Однако необходимо отметить, что Сыма Цянь[86] , быть может, отнес в глубокую древность некоторые черты хуннского быта, привычные для него настолько, что он не представлял, чтобы могло быть иначе. Думается, что он преувеличил роль кочевого скотоводства в экономике ху, но отрицать полностью скотоводство у степняков Внутренней Монголии эпохи неолита было бы неосновательно. Вопрос лишь в том, до какой степени это скотоводство было кочевым.
Наиболее важны для характеристики этого периода истории хуннов следующие замечания: «Могущие владеть луком все поступают в латную (?!) конницу… каждый занимается воинскими упражнениями, чтобы производить набеги… Сильные едят жирное и лучшее; устаревшие питаются остатками после них. Молодых и крепких уважают, устаревших и слабых мало почитают… Обыкновенно называют друг друга именами; прозваний и проименований (родовых. – Л.Г.) не имеют»[87] .

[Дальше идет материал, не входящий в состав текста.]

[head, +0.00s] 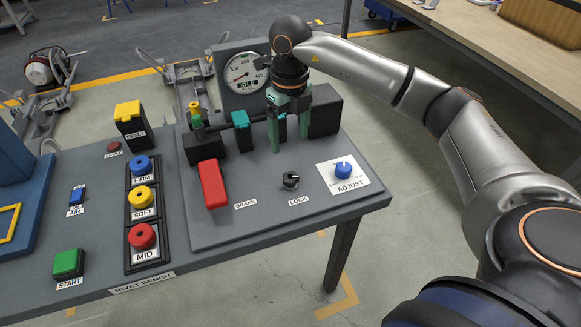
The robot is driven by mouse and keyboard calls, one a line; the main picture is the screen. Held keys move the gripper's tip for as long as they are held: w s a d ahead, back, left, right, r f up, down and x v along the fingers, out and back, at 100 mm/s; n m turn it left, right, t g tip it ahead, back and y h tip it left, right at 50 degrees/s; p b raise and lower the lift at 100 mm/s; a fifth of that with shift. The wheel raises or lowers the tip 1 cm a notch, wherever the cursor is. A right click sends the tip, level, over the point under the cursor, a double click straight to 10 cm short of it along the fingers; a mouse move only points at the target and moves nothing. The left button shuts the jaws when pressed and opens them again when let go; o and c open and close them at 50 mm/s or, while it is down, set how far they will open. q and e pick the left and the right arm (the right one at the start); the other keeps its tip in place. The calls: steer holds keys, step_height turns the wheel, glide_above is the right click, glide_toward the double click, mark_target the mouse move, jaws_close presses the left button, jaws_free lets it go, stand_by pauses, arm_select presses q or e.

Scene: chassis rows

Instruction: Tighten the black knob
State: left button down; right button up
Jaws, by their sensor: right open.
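The black knob (291,181) sits on the grey panel (330,207) above the LOCK label, with a light mark on its top. My right gripper (290,144) is in the head view, pointing down, with its green fingers apart and nothing seen between the tips. It is above and behind the knob, apart from it, in front of the gauge and the rod fixture. My left gripper is not in view.
The blue ADJUST knob (343,170) is right of the black knob, and the red BRAKE lever (212,184) is to its left. The teal piece (242,130), the black block (325,111) and the gauge (245,73) stand behind. The panel's front is clear.

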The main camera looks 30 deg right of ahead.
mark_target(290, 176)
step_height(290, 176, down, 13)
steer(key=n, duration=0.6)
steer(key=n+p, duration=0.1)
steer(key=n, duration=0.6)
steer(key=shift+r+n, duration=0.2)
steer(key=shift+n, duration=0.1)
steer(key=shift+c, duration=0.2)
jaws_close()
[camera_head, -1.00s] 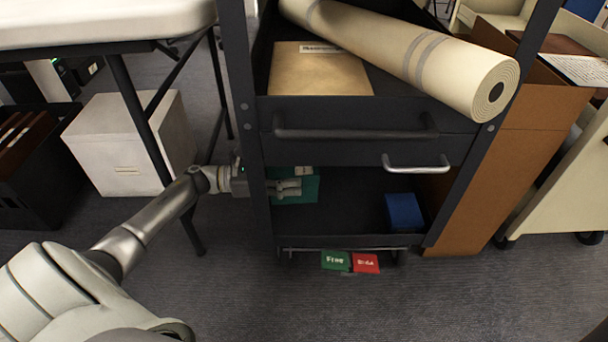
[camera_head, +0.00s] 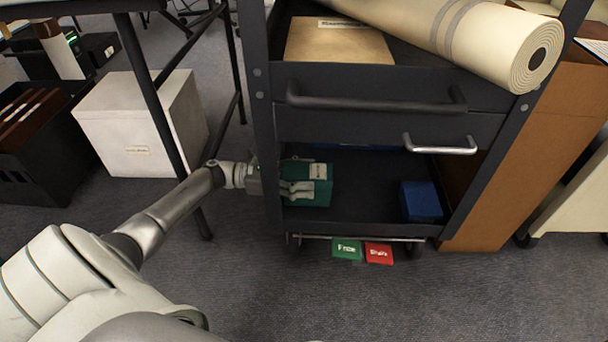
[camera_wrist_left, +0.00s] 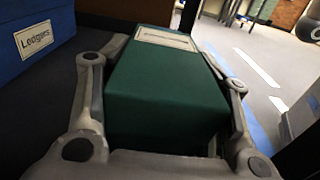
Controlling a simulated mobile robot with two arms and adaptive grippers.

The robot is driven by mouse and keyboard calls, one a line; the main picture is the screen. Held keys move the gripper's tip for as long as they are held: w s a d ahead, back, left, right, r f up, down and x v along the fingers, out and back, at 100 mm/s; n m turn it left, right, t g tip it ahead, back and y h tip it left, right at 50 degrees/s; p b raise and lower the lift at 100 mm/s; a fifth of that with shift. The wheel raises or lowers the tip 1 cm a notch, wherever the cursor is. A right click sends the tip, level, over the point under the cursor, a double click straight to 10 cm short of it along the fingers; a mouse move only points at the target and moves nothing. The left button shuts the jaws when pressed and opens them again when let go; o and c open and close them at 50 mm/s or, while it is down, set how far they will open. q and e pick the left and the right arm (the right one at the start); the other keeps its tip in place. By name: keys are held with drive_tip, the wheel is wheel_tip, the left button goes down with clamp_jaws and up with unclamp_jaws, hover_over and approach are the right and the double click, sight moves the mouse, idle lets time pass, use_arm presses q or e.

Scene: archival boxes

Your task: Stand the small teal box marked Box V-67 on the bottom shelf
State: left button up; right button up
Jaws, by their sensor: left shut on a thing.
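The small teal box (camera_head: 318,190) is at the left end of the cart's bottom shelf (camera_head: 363,190), just inside the left post. It also shows in the left wrist view (camera_wrist_left: 165,90), with a pale label on its top face; the label's writing is too small to read. My left gripper (camera_head: 300,189) reaches in past the post and is shut on the teal box, with one finger along each side in the wrist view. I cannot tell whether the box's underside touches the shelf. My right gripper is not in view.
A blue box (camera_head: 421,201) stands at the shelf's right end; a blue box labelled Ledgers (camera_wrist_left: 38,38) shows in the wrist view. A drawer (camera_head: 385,125) with handles is above. The shelf's middle is clear.

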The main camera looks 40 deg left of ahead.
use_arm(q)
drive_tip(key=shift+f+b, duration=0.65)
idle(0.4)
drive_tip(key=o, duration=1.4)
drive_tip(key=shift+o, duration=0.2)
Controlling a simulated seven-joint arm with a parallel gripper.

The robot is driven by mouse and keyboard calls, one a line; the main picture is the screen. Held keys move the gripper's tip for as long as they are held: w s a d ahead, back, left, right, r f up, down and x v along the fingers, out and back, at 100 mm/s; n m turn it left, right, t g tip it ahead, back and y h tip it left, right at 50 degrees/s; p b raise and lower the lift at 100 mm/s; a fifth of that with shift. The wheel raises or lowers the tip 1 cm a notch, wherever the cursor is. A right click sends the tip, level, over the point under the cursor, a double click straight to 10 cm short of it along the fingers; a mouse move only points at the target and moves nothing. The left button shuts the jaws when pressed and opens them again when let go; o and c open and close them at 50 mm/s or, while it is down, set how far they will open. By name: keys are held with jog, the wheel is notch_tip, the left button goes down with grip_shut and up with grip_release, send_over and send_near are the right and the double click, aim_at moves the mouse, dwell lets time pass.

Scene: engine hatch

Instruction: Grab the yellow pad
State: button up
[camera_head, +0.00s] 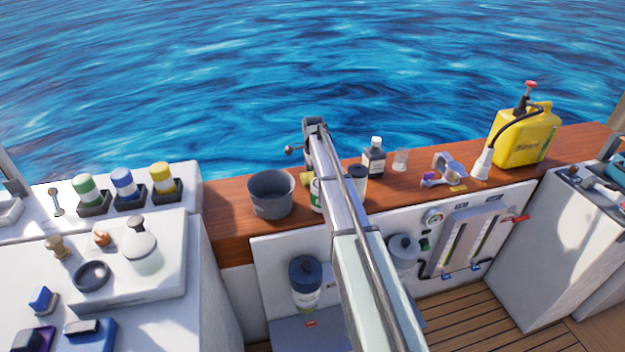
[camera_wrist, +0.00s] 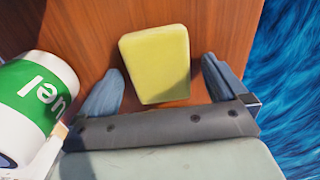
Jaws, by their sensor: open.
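The yellow pad (camera_wrist: 155,62) is a pale yellow block on the brown wooden ledge in the wrist view. My gripper (camera_wrist: 160,70) is open, with its grey-blue fingers on either side of the pad. I see a gap between the pad and each finger. In the head view only a small part of the pad (camera_head: 305,178) shows beside my arm. My arm hides my fingers there.
A grey pot (camera_head: 271,195) stands left of the pad. A dark bottle (camera_head: 374,158) and yellow jug (camera_head: 525,135) stand right. Water lies beyond the wooden ledge (camera_head: 228,217).

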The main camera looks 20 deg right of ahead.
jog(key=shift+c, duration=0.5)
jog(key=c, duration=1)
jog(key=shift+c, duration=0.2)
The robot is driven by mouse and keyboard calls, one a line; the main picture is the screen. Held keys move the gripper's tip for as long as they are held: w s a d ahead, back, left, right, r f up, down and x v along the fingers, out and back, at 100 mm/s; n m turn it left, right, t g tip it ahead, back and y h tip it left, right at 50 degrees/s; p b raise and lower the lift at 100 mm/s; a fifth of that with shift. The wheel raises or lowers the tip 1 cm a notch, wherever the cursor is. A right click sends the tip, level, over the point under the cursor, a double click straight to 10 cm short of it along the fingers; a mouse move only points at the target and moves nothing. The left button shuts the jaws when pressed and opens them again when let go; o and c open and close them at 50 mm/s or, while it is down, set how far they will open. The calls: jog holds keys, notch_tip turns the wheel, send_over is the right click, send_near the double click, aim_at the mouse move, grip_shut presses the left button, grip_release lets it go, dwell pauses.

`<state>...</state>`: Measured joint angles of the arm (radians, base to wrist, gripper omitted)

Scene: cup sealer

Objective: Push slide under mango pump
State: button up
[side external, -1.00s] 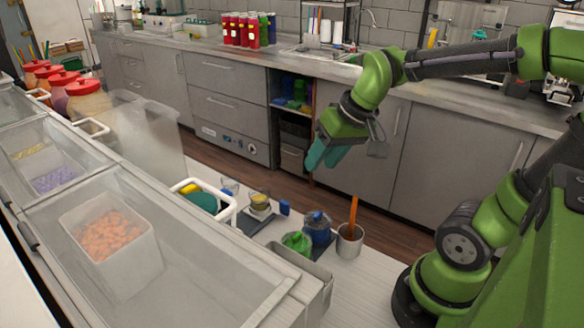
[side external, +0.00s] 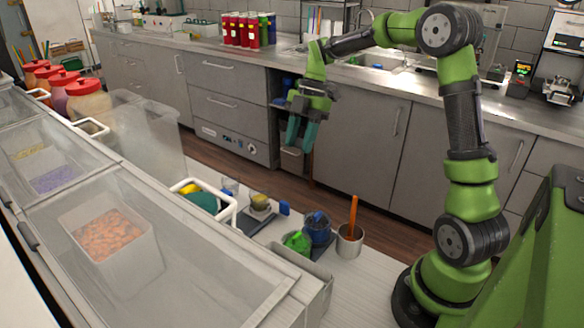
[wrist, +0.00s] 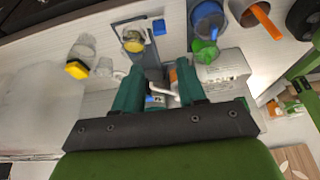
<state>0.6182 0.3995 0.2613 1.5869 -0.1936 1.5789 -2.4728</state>
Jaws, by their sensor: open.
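My gripper (side external: 301,136) hangs open and empty in the air, fingers down, above and behind the counter items. Its two teal fingers also show in the wrist view (wrist: 159,92), apart. A dark flat plate with a blue knob (side external: 284,207), which looks like the slide, lies on the white counter beyond the sealer tray. A clear cup with yellow contents (side external: 259,202) stands on it. In the wrist view the plate (wrist: 126,27) and the cup (wrist: 133,41) are ahead of the fingers, apart from them. I cannot tell which thing is the mango pump; red-lidded jars (side external: 89,102) stand at the far left.
A blue container (side external: 317,227), a green item (side external: 297,242) and a metal cup with an orange stick (side external: 349,240) stand right of the plate. A white-framed tray (side external: 205,199) is to its left. Clear-lidded bins fill the left front.

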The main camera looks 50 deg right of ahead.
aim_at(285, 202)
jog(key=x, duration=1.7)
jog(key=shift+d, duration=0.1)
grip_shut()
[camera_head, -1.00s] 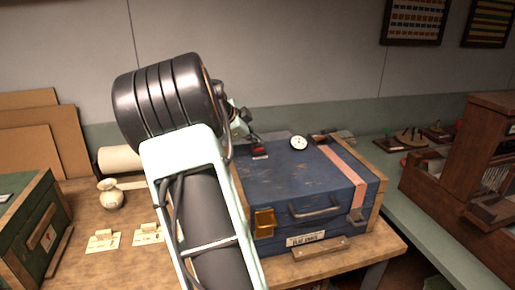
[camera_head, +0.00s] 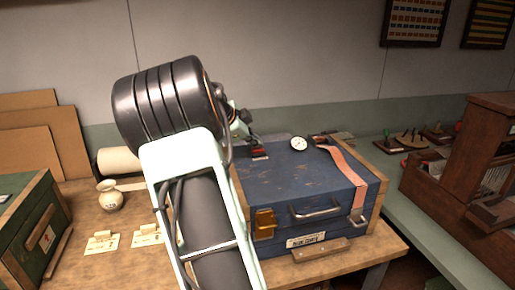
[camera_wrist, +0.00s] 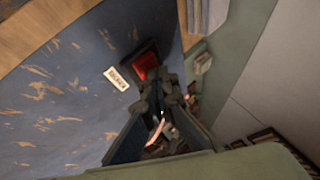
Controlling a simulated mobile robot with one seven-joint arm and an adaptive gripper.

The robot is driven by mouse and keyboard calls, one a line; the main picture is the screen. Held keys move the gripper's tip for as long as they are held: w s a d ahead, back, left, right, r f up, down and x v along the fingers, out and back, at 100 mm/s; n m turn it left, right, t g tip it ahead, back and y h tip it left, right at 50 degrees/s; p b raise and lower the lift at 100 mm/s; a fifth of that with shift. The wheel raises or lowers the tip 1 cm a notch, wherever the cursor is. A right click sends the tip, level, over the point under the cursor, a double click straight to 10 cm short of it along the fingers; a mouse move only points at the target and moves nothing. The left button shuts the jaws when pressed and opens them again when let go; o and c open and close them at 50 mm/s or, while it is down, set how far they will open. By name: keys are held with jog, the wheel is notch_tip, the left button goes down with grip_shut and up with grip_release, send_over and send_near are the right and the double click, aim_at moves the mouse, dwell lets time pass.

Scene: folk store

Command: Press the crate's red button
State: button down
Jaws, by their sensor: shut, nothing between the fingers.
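The blue crate (camera_head: 290,180) sits on the wooden table, with scuffed paint and a metal handle on its front. Its red button (camera_wrist: 147,64) sits in a dark housing on the crate's top, beside a small white label (camera_wrist: 117,77). The button also shows in the head view (camera_head: 260,153), near the crate's back left. My gripper (camera_head: 251,141) is just above the button, shut and empty. In the wrist view my fingertips (camera_wrist: 155,84) partly overlap the button housing. I cannot tell whether they touch it.
A pink strap (camera_head: 345,163) and a white dial (camera_head: 299,143) are on the crate's top. A brass latch (camera_head: 264,222) is on its front. A green crate (camera_head: 40,235) and a small vase (camera_head: 109,196) stand left. A wooden cabinet (camera_head: 460,150) stands right.

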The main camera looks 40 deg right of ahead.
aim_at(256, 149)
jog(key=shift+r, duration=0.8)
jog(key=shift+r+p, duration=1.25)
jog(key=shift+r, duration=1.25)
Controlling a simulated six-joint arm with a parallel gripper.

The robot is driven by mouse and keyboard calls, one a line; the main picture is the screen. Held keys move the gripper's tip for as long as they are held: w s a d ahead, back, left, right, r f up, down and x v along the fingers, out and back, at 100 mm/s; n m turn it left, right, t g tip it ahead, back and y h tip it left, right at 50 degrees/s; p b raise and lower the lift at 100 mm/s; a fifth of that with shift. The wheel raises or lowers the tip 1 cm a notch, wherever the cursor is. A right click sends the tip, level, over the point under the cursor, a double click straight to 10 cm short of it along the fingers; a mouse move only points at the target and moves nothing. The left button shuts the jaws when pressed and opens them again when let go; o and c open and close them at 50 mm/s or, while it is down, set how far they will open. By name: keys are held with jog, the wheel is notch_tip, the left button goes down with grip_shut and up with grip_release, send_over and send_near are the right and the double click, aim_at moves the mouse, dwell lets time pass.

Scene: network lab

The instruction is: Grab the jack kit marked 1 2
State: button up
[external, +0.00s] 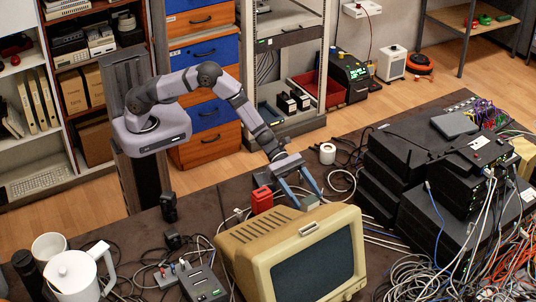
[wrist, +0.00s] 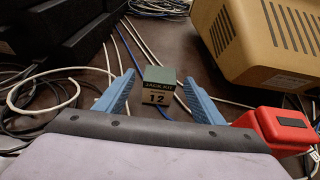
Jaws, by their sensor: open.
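The jack kit (wrist: 160,86) is a small box with a green top and a label reading "JACK KIT 12", seen in the wrist view. It stands on the dark table between and just beyond the blue fingertips of my gripper (wrist: 158,90). The fingers are apart, with nothing held between them. In the external view my gripper (external: 308,200) points down behind the beige monitor, with the jack kit (external: 311,202) at its fingertips. The monitor's top edge is close in front of the kit there. I cannot tell whether a finger touches the kit.
A beige monitor (external: 297,255) stands close by. A red box (wrist: 280,130) lies beside the right finger in the wrist view. Stacked black network units (external: 425,180) stand to the right. Loose cables (wrist: 50,90) and thin rods lie around the kit.

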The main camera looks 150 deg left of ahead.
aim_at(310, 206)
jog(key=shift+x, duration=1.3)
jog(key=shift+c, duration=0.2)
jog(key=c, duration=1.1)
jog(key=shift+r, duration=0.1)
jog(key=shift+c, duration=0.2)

Все это свидетельствует о каком-то ослаблении родовых связей, о господстве физической силы над обычаем и традициями. Особенно важно, что в эпоху родового строя источник отмечает отсутствие родовых прозваний, тогда как для поздней исторической эпохи он ясно констатирует полное торжество родовых взаимоотношений (см. ниже). Можно предположить, что вышеприведенные замечания относятся к какому-то периоду, когда предков хуннов связывала не общность происхождения, а общность исторической судьбы.
Но ослабление родовых связей должно было иметь свои причины тем более потому, что наряду с указанными явлениями мы наблюдаем институты и обычаи, бесспорно относящиеся к родовому строю. Например, формой брака была не парная семья, а многоженство, причем жены переходили в число прочего имущества по наследству: мачехи к сыну, невестки к брату, что характерно для патриархально-родового строя. Было бы неверно рассматривать это только как приниженное положение женщины; часто форма брака гарантировала женщину от нищеты в случае вдовства, так как новый муж обязан был предоставить ей место у очага и долю в пище и не мог бросить ее на произвол судьбы. Все вместе указывает на какой-то прерванный исторический процесс, протекавший скорее всего еще тогда, когда хунны жили внутри Китая.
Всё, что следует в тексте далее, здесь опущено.